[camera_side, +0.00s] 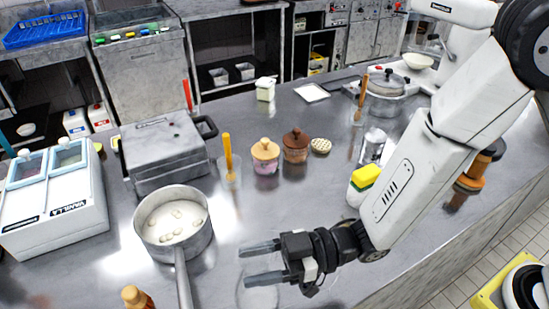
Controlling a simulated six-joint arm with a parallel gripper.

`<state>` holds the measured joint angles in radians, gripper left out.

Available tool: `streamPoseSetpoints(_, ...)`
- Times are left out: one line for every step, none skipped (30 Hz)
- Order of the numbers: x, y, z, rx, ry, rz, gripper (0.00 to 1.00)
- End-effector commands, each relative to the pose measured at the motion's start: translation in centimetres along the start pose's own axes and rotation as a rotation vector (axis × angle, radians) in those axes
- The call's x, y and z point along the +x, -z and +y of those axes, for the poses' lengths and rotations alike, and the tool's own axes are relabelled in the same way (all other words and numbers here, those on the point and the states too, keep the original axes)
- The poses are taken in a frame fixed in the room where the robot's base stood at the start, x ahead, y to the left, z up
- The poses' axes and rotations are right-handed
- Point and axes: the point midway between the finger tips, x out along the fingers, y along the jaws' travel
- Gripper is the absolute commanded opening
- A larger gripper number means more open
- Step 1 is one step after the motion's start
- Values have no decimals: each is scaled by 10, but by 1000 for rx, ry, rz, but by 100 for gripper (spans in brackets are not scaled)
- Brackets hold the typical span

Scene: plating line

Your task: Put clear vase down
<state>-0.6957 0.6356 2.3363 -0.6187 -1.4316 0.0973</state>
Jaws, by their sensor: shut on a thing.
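My gripper (246,266) is low at the front centre, to the right of the saucepan, with its two dark fingers pointing left. It is shut on the clear vase (256,294), which shows only as a faint see-through outline around and below the fingers. The vase's rim and base are hard to make out. I cannot tell whether its base touches the steel counter (325,212).
A saucepan (147,238) with pale pieces in liquid stands left, its handle pointing forward close to the vase. Behind are a glass with an orange stick (229,172), two lidded jars (265,157) (296,146) and a yellow-green sponge (363,181). The counter's middle is clear.

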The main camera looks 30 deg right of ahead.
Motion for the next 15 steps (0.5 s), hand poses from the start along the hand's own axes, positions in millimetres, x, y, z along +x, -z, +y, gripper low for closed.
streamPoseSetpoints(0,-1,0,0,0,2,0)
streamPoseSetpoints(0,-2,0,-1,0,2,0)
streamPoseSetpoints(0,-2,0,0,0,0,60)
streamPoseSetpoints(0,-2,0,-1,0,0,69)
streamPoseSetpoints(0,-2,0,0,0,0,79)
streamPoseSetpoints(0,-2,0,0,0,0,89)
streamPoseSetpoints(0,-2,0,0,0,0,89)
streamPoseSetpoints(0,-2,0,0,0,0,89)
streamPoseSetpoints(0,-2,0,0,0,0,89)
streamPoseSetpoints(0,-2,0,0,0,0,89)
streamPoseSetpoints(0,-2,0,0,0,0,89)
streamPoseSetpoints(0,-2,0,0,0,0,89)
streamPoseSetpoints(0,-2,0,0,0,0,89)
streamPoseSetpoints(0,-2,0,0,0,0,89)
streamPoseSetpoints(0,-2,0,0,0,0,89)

AIM:
Search the lines above for the string "each", then show every one that has it.

ANSWER:
- End-effector commands, each relative to the pose measured at the motion's start: translation in centimetres along the start pose's own axes and rotation as a rotation vector (axis × angle, radians) in those axes
- Values have no decimals: each is scaled by 10, but by 1000 for rx, ry, rz, but by 100 for gripper (spans in brackets are not scaled)

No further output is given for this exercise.